§ Task description
The entries below need to be written out exactly, with no pictures included.

§ Entries shown
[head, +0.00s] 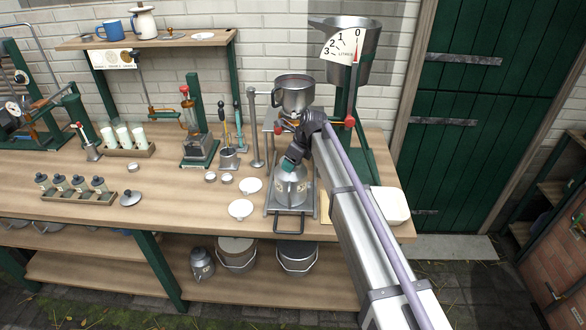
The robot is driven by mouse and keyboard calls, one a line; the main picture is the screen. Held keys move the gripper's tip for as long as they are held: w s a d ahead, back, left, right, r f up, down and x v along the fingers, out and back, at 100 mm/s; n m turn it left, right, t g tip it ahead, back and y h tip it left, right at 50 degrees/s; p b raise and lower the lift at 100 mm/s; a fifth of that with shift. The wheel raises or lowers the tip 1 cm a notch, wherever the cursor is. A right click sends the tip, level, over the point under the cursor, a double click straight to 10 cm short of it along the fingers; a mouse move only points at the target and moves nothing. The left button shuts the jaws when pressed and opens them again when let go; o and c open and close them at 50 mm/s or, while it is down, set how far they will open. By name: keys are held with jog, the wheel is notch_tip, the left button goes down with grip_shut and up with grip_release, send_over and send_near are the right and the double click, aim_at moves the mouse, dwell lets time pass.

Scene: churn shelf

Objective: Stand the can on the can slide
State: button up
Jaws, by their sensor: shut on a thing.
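A metal can (291,187) with a narrowed shoulder shows upright at the front right of the bench. My gripper (293,163) is at its top, shut on it; the jaws are small and partly hidden by my wrist. The can slide (289,211) is a flat metal plate with a dark pull handle at the bench's front edge. The can is directly over the plate; whether its base touches it I cannot tell. My arm covers the area to the right of the can.
A metal jug (294,93) stands behind the can, below the large measuring vessel (345,45) with a litre dial. White saucers (241,209) lie to the left of the slide. A white block (391,205) lies to the right. Pails (297,258) stand on the lower shelf.

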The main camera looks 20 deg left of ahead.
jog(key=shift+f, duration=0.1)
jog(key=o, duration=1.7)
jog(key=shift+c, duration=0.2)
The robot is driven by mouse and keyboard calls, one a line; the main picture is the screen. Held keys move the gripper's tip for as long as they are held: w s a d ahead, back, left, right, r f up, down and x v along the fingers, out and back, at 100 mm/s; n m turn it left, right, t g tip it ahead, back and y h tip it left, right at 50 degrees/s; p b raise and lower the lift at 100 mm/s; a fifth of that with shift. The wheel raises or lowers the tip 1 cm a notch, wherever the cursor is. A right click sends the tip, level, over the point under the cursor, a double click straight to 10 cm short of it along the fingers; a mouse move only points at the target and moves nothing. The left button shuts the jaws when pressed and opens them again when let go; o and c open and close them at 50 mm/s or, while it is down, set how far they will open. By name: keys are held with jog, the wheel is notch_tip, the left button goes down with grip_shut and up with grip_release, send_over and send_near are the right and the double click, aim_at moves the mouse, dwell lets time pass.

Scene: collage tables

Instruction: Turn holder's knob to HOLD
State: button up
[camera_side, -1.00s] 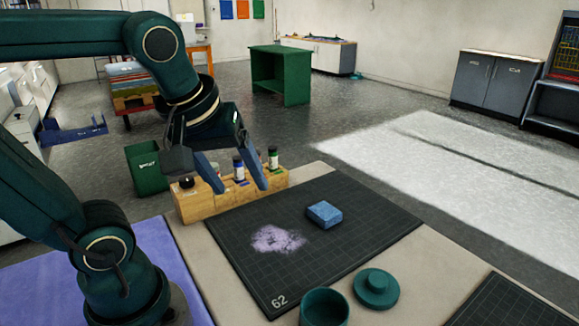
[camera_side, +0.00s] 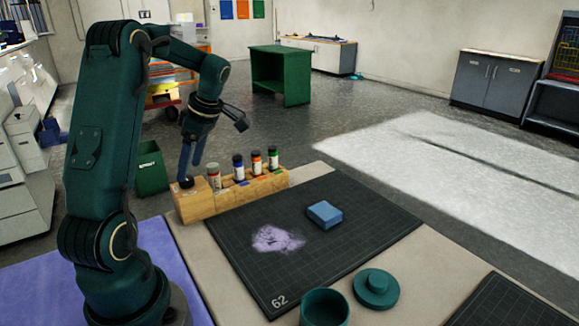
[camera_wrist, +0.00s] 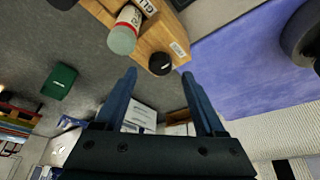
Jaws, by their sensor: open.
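The wooden holder (camera_side: 225,200) stands along the back edge of the work table with several capped bottles in it. Its black round knob (camera_side: 187,182) is on top at the left end; it also shows in the wrist view (camera_wrist: 160,64). A small white label (camera_wrist: 178,49) is beside the knob, too small to read; I cannot tell the knob's setting. My gripper (camera_side: 190,174) points down at the knob. In the wrist view my gripper (camera_wrist: 159,74) is open, its blue fingers apart, with the knob lined up between the tips. I cannot tell whether they touch it.
A bottle with a grey-green cap (camera_wrist: 122,39) stands close to the knob. The dark cutting mat (camera_side: 350,235) carries a blue block (camera_side: 324,214) and a purple powdery patch (camera_side: 277,239). A teal pot (camera_side: 324,308) and lid (camera_side: 376,288) are in front.

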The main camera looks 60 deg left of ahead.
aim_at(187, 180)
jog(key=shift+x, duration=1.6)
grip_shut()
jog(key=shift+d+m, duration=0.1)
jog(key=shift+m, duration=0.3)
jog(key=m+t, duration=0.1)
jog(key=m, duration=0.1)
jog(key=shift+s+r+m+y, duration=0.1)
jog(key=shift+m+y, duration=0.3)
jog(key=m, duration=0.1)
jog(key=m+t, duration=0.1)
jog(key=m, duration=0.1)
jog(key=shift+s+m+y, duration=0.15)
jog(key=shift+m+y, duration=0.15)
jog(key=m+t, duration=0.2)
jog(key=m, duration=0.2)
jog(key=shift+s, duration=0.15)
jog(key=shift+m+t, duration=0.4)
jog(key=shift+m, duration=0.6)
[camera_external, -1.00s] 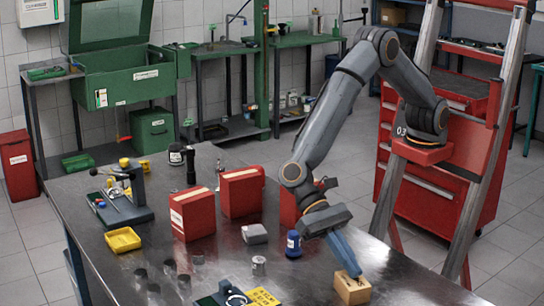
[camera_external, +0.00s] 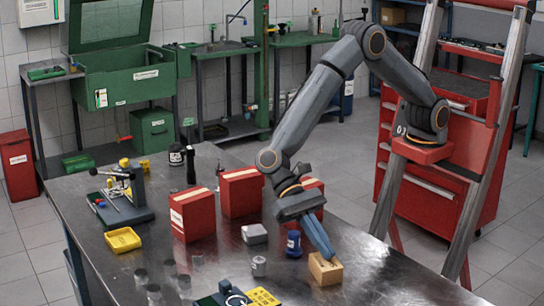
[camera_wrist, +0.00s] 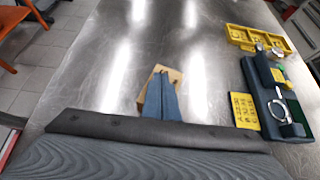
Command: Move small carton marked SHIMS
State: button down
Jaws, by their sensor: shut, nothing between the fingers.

§ Full response
[head, +0.00s] 
The robot is driven by mouse and keyboard calls, one a line; the main picture is the screen. Held keys move the gripper's tip for as long as they are held: w s a d ahead, back, left, right, r f up, down and x v along the fingers, out and back, at 100 mm/s; n m turn it left, right, t g tip it ahead, back and y h tip it left, right at 50 degrees/s; p b raise and lower the lift at 100 mm/s; a fifth of that with shift. The wheel raises or lowers the tip 1 cm a notch, wherever the cursor is. A right click sends the tip, level, over the point under the cursor, a double click straight to 10 cm short of it along the fingers; a mouse move only points at the target and moves nothing. The left button shuts the jaws when pressed and opens them again when let go; o and c open and close them at 50 mm/s or, while it is down, set how far they will open. By name: keys are held with jog, the wheel is notch_tip, the left button goes down with grip_shut and up with grip_release, send_over and send_near are the right and the double click, aim_at moves the mouse, dwell lets time pass.

Scene: churn shelf

Objective: Stand the can on the can slide
State: button up
Jaws, by their sensor: shut on a thing.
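A metal can (291,187) with a narrowed shoulder shows upright at the front right of the bench. My gripper (293,163) is at its top, shut on it; the jaws are small and partly hidden by my wrist. The can slide (289,211) is a flat metal plate with a dark pull handle at the bench's front edge. The can is directly over the plate; whether its base touches it I cannot tell. My arm covers the area to the right of the can.
A metal jug (294,93) stands behind the can, below the large measuring vessel (345,45) with a litre dial. White saucers (241,209) lie to the left of the slide. A white block (391,205) lies to the right. Pails (297,258) stand on the lower shelf.

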The main camera looks 20 deg left of ahead.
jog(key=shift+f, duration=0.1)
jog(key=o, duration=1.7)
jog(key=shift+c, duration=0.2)
The robot is driven by mouse and keyboard calls, one a line; the main picture is the screen. Held keys move the gripper's tip for as long as they are held: w s a d ahead, back, left, right, r f up, down and x v along the fingers, out and back, at 100 mm/s; n m turn it left, right, t g tip it ahead, back and y h tip it left, right at 50 degrees/s; p b raise and lower the lift at 100 mm/s; a fifth of that with shift. The wheel raises or lowers the tip 1 cm a notch, wherever the cursor is. A right click sends the tip, level, over the point under the cursor, a double click straight to 10 cm short of it along the fingers; a mouse move only points at the target and moves nothing. The left button shuts the jaws when pressed and opens them again when let go; o and c open and close them at 50 mm/s or, while it is down, set how far they will open. By name: keys are held with jog, the wheel is notch_tip, the left button goes down with grip_shut and up with grip_release, send_over and send_near are the right and the double click, aim_at moves the mouse, dwell lets time pass.

Scene: collage tables

Instruction: Turn holder's knob to HOLD
State: button up
[camera_side, -1.00s] 
[camera_side, +0.00s] 
[camera_wrist, +0.00s] 
Jaws, by their sensor: open.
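The wooden holder (camera_side: 225,200) stands along the back edge of the work table with several capped bottles in it. Its black round knob (camera_side: 187,182) is on top at the left end; it also shows in the wrist view (camera_wrist: 160,64). A small white label (camera_wrist: 178,49) is beside the knob, too small to read; I cannot tell the knob's setting. My gripper (camera_side: 190,174) points down at the knob. In the wrist view my gripper (camera_wrist: 159,74) is open, its blue fingers apart, with the knob lined up between the tips. I cannot tell whether they touch it.
A bottle with a grey-green cap (camera_wrist: 122,39) stands close to the knob. The dark cutting mat (camera_side: 350,235) carries a blue block (camera_side: 324,214) and a purple powdery patch (camera_side: 277,239). A teal pot (camera_side: 324,308) and lid (camera_side: 376,288) are in front.

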The main camera looks 60 deg left of ahead.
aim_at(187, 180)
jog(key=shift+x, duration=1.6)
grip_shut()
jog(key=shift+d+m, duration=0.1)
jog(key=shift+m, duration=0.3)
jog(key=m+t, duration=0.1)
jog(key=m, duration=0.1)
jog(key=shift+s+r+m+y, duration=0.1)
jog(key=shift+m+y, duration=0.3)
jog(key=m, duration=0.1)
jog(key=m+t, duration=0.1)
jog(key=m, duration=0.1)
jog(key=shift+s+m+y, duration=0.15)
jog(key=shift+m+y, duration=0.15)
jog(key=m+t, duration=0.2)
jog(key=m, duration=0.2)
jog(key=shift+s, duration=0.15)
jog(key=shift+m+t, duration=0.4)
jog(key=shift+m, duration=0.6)
[camera_external, -1.00s] 
[camera_external, +0.00s] 
[camera_wrist, +0.00s] 
Command: Move small carton marked SHIMS
State: button down
Jaws, by their sensor: shut, nothing between the fingers.

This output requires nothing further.